WI DNR begins new PFAS testing program for contaminated drinking water
After recent discoveries of contaminated drinking water and groundwater across the state, the Wisconsin Department of Natural Resources is beginning a new voluntary PFAS testing program.
PFAS (per- and polyfluoroalkyl substances) are a group of human-made chemicals used for decades in numerous products including non-stick cookware, fast food wrappers, stain-resistant sprays, and certain types of firefighting foam.
"No one should ever be afraid to turn on their tap. Clean drinking water is a public health priority," said DNR Secretary-designee Preston Cole. "Water is life-giving. We have an opportunity with this initiative to take a large step forward in protecting our citizens and our natural resources from harmful contaminants."

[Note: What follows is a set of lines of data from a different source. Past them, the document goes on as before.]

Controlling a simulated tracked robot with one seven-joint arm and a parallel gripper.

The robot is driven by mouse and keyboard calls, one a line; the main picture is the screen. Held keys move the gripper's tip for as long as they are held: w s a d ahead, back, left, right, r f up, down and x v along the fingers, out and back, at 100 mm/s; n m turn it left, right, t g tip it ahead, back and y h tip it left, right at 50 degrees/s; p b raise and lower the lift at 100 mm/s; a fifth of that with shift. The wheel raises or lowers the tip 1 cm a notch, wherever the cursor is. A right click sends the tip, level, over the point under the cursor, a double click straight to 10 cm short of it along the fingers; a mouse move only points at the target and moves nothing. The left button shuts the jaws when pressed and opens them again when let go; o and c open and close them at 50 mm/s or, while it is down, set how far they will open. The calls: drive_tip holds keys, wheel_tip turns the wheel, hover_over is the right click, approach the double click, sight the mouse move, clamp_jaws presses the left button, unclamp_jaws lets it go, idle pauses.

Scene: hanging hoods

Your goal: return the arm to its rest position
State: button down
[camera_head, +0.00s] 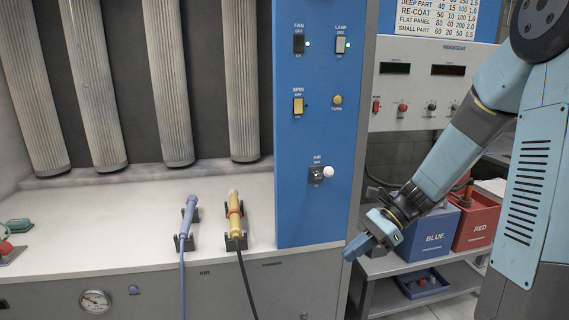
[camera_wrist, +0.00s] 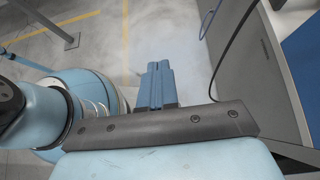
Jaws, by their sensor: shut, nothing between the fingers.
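My gripper (camera_head: 358,246) is at the end of my light-blue arm, in front of the right edge of the blue control panel (camera_head: 314,215) in the head view. The arm reaches down and to the left from the upper right. In the wrist view my gripper (camera_wrist: 157,66) shows its two blue fingers pressed together, with nothing between them. It hangs free over the grey floor (camera_wrist: 110,50) and touches nothing that I can see.
A hood with hanging filter tubes (camera_head: 165,80) stands left; its ledge holds a blue-handled tool (camera_head: 188,216) and a yellow-handled one (camera_head: 234,214). A blue bin (camera_head: 428,235) and a red bin (camera_head: 476,222) sit on a cart close behind my gripper. Hoses (camera_wrist: 232,45) hang beside the cabinet.

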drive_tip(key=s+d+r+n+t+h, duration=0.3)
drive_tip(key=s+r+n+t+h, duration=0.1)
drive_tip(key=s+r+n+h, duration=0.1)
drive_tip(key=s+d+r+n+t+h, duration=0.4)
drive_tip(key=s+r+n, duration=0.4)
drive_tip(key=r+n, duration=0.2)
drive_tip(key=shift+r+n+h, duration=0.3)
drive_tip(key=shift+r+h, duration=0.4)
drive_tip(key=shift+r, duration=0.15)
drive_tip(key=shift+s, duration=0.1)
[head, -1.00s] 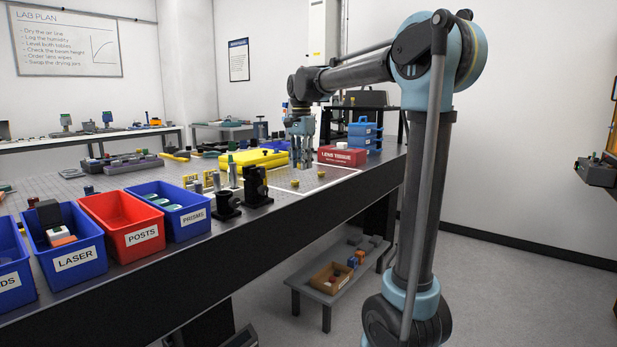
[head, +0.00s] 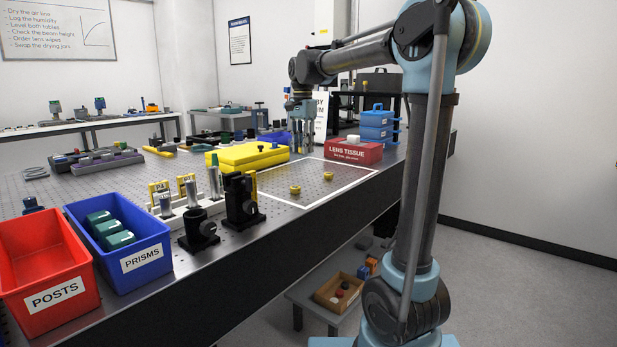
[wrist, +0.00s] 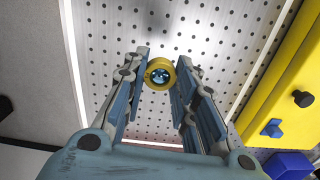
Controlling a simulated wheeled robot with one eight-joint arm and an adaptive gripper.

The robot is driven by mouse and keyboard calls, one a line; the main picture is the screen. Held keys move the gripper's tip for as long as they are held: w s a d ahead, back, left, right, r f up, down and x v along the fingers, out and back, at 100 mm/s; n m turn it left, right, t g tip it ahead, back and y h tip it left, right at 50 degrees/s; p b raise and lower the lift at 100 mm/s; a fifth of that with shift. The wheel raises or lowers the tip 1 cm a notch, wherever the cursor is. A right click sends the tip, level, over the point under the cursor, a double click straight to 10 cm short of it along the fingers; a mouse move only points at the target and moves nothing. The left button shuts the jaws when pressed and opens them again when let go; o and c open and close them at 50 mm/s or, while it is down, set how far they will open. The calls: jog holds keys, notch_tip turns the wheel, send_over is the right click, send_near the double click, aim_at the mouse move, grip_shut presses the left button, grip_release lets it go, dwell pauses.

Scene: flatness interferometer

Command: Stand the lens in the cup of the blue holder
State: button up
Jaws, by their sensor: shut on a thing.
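My gripper (head: 303,145) hangs fingers-down over the bench, between the yellow case and the lens tissue box in the head view. In the wrist view its fingertips (wrist: 161,70) close on a lens (wrist: 160,73), a small yellow ring with bluish glass. The lens is too small to make out at the gripper in the head view. Two small yellow round pieces (head: 295,189) (head: 328,177) lie on the bench within a white outline. I cannot surely pick out the blue holder; a small dark blue piece (head: 31,204) stands at the left.
A yellow case (head: 247,157) and a red lens tissue box (head: 356,152) flank the gripper. Black post mounts (head: 199,230) stand near the front edge, beside blue (head: 143,262) and red (head: 55,297) bins. The outlined area is mostly clear.

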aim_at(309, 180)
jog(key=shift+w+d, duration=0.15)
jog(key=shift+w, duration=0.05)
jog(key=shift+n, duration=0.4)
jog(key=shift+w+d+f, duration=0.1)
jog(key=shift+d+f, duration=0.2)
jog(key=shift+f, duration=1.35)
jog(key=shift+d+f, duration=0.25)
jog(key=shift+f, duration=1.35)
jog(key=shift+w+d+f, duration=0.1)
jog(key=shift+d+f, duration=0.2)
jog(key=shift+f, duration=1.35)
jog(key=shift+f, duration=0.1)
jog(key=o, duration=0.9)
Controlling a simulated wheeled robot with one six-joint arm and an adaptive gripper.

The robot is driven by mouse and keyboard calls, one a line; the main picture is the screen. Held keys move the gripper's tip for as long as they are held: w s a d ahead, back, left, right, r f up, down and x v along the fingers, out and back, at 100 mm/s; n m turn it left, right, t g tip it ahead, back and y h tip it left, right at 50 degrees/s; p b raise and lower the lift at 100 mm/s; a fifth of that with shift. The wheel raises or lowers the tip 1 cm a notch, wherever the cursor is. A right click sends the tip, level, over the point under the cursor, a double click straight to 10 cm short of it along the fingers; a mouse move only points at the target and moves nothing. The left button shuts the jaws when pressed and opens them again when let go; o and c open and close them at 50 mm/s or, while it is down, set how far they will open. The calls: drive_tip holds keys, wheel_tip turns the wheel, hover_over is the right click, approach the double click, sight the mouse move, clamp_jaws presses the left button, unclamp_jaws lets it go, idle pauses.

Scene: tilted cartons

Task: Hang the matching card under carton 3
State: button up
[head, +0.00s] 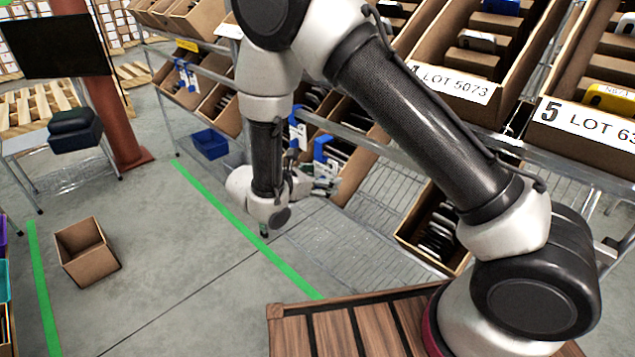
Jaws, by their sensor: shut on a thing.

A letter was sent Monday to 125 municipal wastewater treatment facilities. The DNR is requesting they sample discharges for PFAS. The DNR will use the data to gain a better understanding how and where contaminants are entering the air, land, and waters of the state before ending up in public and private drinking water.
Data from the sampling results will be used to help facilities to identify and implement a plan to reduce the amount of PFOA and PFOS entering their facility. The data will also be used to inform the DNR on any efforts to adopt surface water standards and groundwater standards for these two PFAS compounds.
In addition to the sampling initiative, the DNR will invite the public to provide input.
The EPA currently does not have a federal drinking water standard for PFAS.
The state Department of Health Services recommends a cumulative groundwater enforcement standard of 20 nanograms per liter or parts per trillion. Those guidelines are comparable to other standards in New Hampshire, New Jersey, Vermont, and Minnesota.